* BEGIN Data *
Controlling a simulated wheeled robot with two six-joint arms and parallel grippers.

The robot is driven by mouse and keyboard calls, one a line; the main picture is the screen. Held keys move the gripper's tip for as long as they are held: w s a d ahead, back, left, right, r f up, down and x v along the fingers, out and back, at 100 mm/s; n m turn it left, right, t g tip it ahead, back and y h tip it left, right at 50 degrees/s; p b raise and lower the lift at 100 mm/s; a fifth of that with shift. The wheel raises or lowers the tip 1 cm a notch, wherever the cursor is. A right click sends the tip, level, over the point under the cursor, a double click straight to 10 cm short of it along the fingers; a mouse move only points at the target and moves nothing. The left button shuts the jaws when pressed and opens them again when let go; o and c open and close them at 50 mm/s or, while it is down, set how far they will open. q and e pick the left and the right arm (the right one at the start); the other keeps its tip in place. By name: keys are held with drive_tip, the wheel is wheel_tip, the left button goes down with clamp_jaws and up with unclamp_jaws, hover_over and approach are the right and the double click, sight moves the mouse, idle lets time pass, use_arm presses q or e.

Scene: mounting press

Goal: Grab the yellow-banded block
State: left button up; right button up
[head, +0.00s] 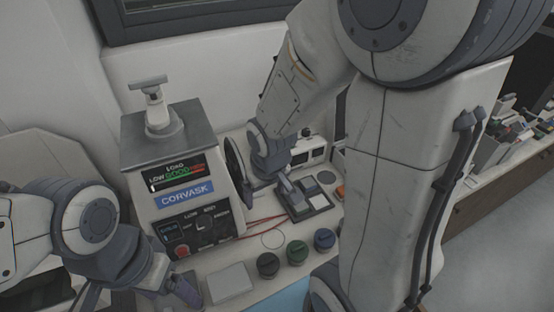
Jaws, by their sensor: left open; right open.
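My right gripper (292,190) is open and points down at a dark tray (296,217) on the bench, right of the press. Pale blocks (310,186) sit in the tray, close to the fingers. I cannot make out a yellow band on any of them; the gripper hides part of the tray. I cannot tell whether the fingers touch a block. My left gripper (183,291) is open at the lower left, low in front of the press (165,215) and left of a pale flat box (230,283).
The press, labelled CORVASK, stands at the left with a control panel. Black (267,266), green (297,253) and blue (324,240) lidded jars stand in front of the tray. Red cables (262,222) lie between press and tray. A white device (308,150) stands behind. My right arm hides much of the right side.

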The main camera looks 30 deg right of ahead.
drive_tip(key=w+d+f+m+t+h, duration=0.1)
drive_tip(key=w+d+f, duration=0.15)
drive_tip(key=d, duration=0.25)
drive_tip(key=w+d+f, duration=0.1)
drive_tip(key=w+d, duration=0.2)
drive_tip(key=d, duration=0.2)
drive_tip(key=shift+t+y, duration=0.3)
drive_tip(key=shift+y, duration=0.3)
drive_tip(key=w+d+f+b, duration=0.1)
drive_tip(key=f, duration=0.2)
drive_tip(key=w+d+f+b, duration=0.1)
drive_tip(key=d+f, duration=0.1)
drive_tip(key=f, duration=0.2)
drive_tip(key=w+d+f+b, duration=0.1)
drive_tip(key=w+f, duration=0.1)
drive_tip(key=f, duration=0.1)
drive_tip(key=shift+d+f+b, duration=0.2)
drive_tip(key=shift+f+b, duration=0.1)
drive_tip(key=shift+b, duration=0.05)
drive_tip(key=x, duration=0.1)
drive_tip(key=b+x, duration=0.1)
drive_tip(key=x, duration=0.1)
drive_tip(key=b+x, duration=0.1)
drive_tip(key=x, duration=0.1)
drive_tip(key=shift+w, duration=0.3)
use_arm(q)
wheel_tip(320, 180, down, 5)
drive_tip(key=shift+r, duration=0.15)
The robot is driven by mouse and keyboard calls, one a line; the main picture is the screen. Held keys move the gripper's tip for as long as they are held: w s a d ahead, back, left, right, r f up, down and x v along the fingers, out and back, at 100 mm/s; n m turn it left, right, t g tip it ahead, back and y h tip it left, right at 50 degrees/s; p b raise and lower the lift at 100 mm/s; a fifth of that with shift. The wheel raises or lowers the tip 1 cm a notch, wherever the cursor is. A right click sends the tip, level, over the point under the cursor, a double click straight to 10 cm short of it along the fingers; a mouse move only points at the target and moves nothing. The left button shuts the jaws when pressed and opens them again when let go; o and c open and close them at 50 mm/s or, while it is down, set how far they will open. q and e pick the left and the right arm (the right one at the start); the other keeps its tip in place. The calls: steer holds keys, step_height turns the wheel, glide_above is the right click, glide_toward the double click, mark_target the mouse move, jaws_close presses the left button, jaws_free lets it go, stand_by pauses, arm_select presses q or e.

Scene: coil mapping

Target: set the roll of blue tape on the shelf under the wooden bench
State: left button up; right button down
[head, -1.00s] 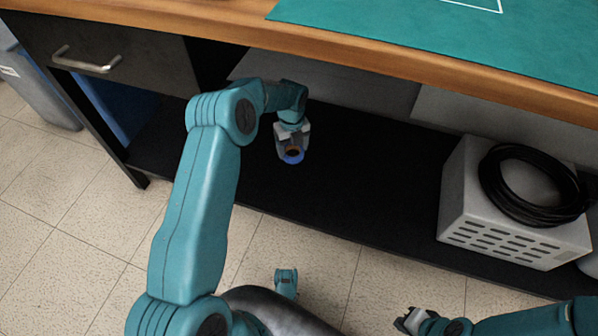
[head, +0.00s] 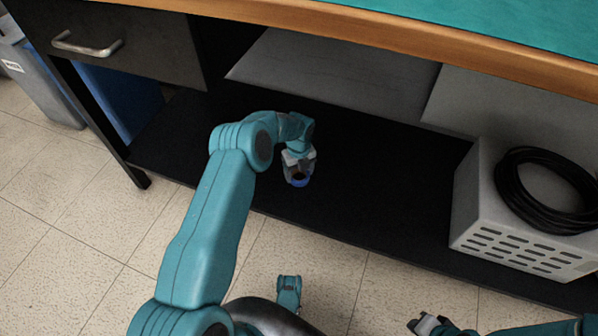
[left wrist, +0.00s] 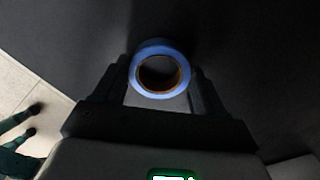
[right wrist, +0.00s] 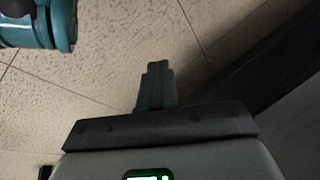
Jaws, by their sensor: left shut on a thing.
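The roll of blue tape (head: 298,182) is in my left gripper (head: 299,164), over the black lower shelf (head: 375,195) of the wooden bench (head: 440,50). In the left wrist view the roll (left wrist: 160,69) sits between the two fingers with its brown core facing the camera, and the gripper is shut on it. Dark shelf surface lies behind it; I cannot tell whether the roll touches the shelf. My right gripper (head: 427,324) is low at the front, over the floor, away from the shelf.
A pale vented box (head: 465,205) with a coiled black cable (head: 515,200) stands on the shelf's right part. A drawer (head: 130,50) and a blue bin (head: 125,98) are at the left. The shelf's middle is clear. Grey panels hang behind.

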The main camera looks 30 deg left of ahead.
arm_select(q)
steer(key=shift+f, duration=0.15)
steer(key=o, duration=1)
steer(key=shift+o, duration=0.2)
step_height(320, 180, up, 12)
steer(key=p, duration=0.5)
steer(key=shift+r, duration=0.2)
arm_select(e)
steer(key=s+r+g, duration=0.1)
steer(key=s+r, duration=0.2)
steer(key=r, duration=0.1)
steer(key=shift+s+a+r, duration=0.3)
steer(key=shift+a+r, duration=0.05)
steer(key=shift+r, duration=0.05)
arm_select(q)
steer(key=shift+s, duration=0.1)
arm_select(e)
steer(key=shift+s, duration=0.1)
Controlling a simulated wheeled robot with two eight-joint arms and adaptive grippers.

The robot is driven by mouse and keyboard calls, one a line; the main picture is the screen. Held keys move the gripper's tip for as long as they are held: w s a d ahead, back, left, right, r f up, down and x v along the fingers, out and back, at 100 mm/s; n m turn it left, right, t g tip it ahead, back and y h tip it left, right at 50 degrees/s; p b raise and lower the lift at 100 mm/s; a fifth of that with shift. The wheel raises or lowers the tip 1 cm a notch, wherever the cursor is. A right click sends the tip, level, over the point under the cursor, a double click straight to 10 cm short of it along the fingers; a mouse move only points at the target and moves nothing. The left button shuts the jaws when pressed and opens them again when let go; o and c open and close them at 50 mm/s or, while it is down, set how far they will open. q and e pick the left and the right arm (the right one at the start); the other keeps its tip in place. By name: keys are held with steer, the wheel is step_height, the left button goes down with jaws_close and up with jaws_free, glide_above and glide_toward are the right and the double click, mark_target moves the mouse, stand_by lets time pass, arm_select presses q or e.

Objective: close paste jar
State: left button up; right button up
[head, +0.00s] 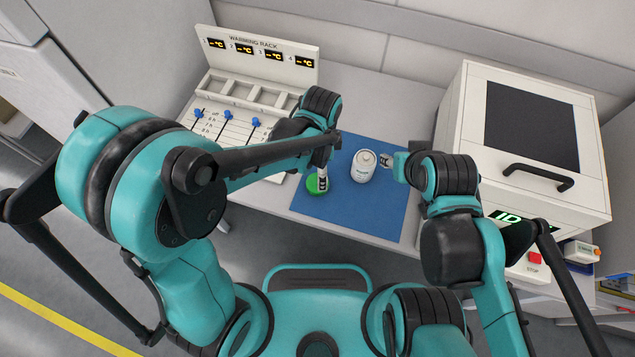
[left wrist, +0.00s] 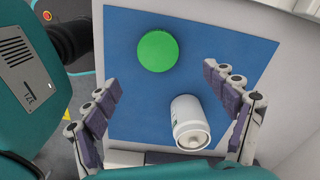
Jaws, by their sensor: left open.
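The white paste jar (head: 363,167) stands upright on the blue mat. It also shows in the left wrist view (left wrist: 190,122), where its top end faces the camera. The round green lid (head: 316,185) lies apart from the jar on the mat, to its left and nearer to me; it shows whole in the left wrist view (left wrist: 158,51). My left gripper (left wrist: 161,77) is open and empty above the mat, with its fingers spread wide. In the head view it hangs over the lid and partly hides it. My right gripper (head: 386,160) is close at the jar's right side; contact is unclear.
The blue mat (head: 378,205) lies on a grey table. A warming rack (head: 262,62) with blue sliders stands at the back left. A white box machine (head: 465,110) with a dark window and handle stands on the right. The mat's front part is clear.

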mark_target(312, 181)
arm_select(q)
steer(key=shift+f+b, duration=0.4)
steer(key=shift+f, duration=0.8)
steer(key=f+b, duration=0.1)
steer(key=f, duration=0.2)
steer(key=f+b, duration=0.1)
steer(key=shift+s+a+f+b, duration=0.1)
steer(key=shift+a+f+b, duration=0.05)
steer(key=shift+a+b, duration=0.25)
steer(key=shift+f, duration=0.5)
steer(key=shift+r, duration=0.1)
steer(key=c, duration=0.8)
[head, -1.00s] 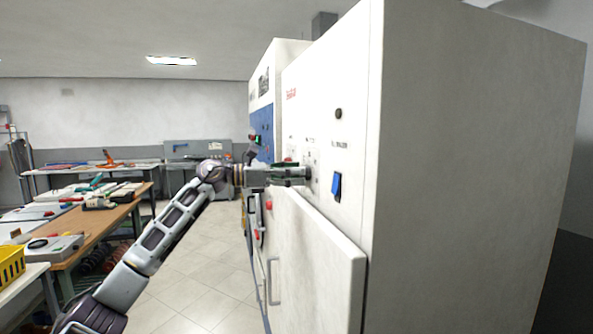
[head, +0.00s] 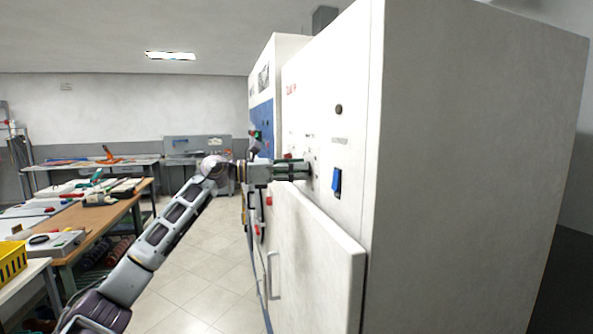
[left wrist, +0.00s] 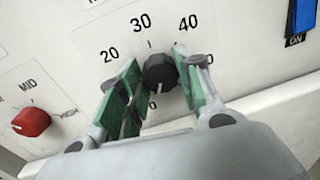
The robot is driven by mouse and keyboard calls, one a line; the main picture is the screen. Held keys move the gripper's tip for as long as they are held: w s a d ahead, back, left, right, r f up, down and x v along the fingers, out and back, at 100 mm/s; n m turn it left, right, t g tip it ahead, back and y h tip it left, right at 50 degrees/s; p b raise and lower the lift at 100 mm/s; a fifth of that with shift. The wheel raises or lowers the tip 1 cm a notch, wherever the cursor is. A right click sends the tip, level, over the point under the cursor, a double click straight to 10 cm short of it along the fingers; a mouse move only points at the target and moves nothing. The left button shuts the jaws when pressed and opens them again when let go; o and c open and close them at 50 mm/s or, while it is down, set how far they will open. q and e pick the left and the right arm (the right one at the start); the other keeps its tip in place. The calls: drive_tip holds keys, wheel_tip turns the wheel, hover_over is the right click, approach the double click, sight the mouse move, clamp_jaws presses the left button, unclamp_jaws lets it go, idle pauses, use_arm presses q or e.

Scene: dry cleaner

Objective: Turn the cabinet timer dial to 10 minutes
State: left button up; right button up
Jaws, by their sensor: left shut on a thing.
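The black timer dial (left wrist: 160,73) sits on the white cabinet's (head: 330,110) front panel, between the green-padded fingers of my left gripper (left wrist: 158,84) in the left wrist view. The gripper is shut on the dial. The printed 20, 30 and 40 show around the dial's upper side; the lower numbers are partly hidden by the fingers. A small light mark shows low on the dial, towards the bottom of the picture; its exact reading is unclear. In the head view my left gripper (head: 309,171) reaches the panel from the left and hides the dial. My right gripper is not in view.
A red knob (left wrist: 31,122) with a MID label is left of the dial. A blue switch (head: 337,182) marked ON is to the right. The cabinet's lower door (head: 320,260) protrudes below the panel. Workbenches (head: 100,215) stand at the left, with clear floor between.

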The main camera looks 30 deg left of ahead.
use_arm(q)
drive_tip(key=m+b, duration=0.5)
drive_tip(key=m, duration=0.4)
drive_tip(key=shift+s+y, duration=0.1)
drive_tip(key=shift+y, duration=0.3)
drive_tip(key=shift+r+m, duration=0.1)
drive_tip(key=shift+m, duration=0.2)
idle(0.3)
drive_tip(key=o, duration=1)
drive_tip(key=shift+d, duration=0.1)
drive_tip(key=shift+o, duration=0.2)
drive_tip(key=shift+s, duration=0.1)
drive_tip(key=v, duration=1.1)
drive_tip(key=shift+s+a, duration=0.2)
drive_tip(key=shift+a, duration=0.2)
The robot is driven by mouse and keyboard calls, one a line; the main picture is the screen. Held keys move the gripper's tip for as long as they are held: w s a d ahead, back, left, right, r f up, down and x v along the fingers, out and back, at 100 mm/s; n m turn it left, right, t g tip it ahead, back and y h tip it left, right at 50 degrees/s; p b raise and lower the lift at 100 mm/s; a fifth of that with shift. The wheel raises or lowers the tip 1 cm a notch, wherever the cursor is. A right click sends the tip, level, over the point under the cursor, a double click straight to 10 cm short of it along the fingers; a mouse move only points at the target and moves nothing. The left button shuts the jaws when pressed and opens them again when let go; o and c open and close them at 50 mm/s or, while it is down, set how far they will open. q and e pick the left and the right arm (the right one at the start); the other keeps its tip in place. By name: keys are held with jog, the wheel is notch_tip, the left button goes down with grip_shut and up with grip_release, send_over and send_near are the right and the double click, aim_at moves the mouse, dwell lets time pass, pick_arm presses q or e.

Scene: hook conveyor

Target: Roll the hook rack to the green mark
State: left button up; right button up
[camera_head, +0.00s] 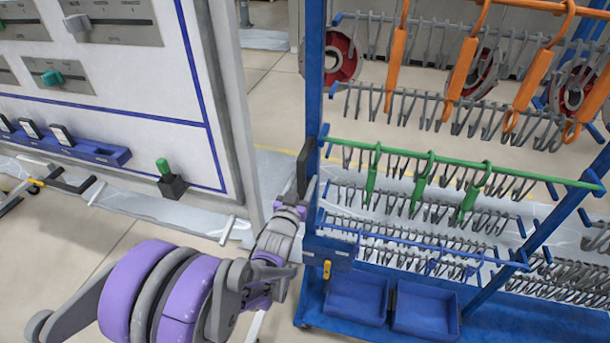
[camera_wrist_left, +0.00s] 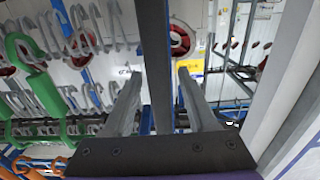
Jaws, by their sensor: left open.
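The hook rack (camera_head: 313,80) is a blue frame with rows of grey metal hooks, standing on the right in the head view. A dark upright handle (camera_head: 305,165) sits on its left post. My left gripper (camera_head: 308,192) is at that handle, at the rack's left side. In the left wrist view its two fingers (camera_wrist_left: 162,92) are open, apart on either side of a dark upright bar (camera_wrist_left: 156,60). I cannot tell whether they touch it. My right gripper is not in view. No green floor mark can be made out.
A white panel (camera_head: 120,135) with sliders and a green knob (camera_head: 163,165) stands at the left, close to my arm. Orange hangers (camera_head: 463,68) and green hangers (camera_head: 421,183) hang on the rack. Blue bins (camera_head: 357,298) sit at its base. Pale floor shows between panel and rack.

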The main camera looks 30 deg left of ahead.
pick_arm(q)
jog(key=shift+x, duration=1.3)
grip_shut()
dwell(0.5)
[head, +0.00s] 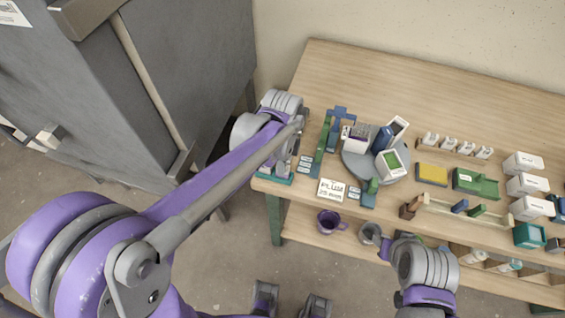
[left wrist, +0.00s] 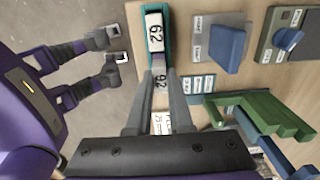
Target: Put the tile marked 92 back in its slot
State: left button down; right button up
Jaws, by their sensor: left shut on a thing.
* END Data *
# Set task:
Gather each line in these records that contains the string "simulated".

# Correct response:
Controlling a simulated wheeled robot with two six-joint arms and parallel grippers.
Controlling a simulated wheeled robot with two eight-joint arms and adaptive grippers.

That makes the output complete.